Anunciar el evangelio es una gran responsabilidad, debido a que la forma de presentarlo y vivirlo alentará a la gente ya sea a aceptarlo o a rechazarlo. Sea que hablemos desde un púlpito, enseñemos en un aula o hablemos a los amigos, se nos ha encomendado la tarea de proclamar y vivir como se debe la Palabra de Dios. Cuando predicamos la Palabra de Dios a nuestros amigos, familiares y vecinos, estos mirarán la eficacia de la misma en nuestra vida. Si nosotros lo predicamos, tenemos que asegurarnos de vivirlo.

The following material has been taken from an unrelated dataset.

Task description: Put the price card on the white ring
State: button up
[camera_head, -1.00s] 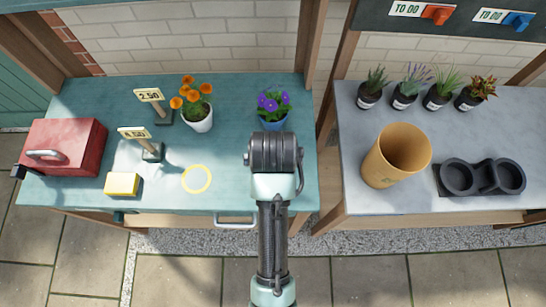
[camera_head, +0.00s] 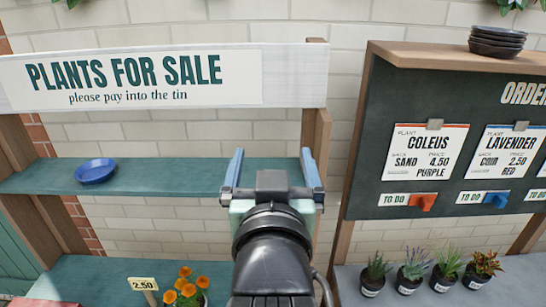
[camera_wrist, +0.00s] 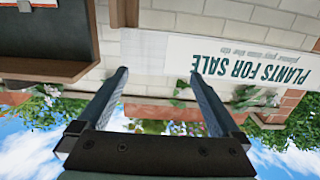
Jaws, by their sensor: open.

La personalización del mensaje o la predicación personalizada exige del predicador algunas actitudes fundamentales.
En primer lugar, humildad, mucha humildad, para presentar el mensaje como una propuesta de buena noticia y no como una imposición o una carga. Esa humildad permite que el predicador no se apropie del mensaje, ni hable en nombre propio. El ejemplo de Juan Bautista nos debe inspirar: “Es preciso que yo mengüe y Él crezca”. No es lo mismo predicarse a sí mismo que predicar a Cristo.
En segundo lugar, la predicación personalizada requiere honestidad, mucha honestidad, para no decir más de lo que el predicador cree, aunque tenga que predicar más de lo que entiende. Puede predicar lo que cree la Iglesia, aunque no lo comprenda, pero es necesario que lo crea.
En tercer lugar, requiere mucho coraje y valentía para no callar el mensaje, para no limar sus aristas o acomodarlo a los gustos del oyente, de forma que se vuelva dulzón para los oyentes.
Hablaba Dios al profeta Jeremías y le decía; El profeta que tuviere un sueño, cuente el sueño; a aquel a quien fuere mi palabra, cuente mi palabra verdadera…
(Jeremías 23.28)
Silenciar el mensaje o acomodarlo, como así mismo no darlo con la responsabilidad que Dios nos exige, significa traicionar el verdadero Evangelio.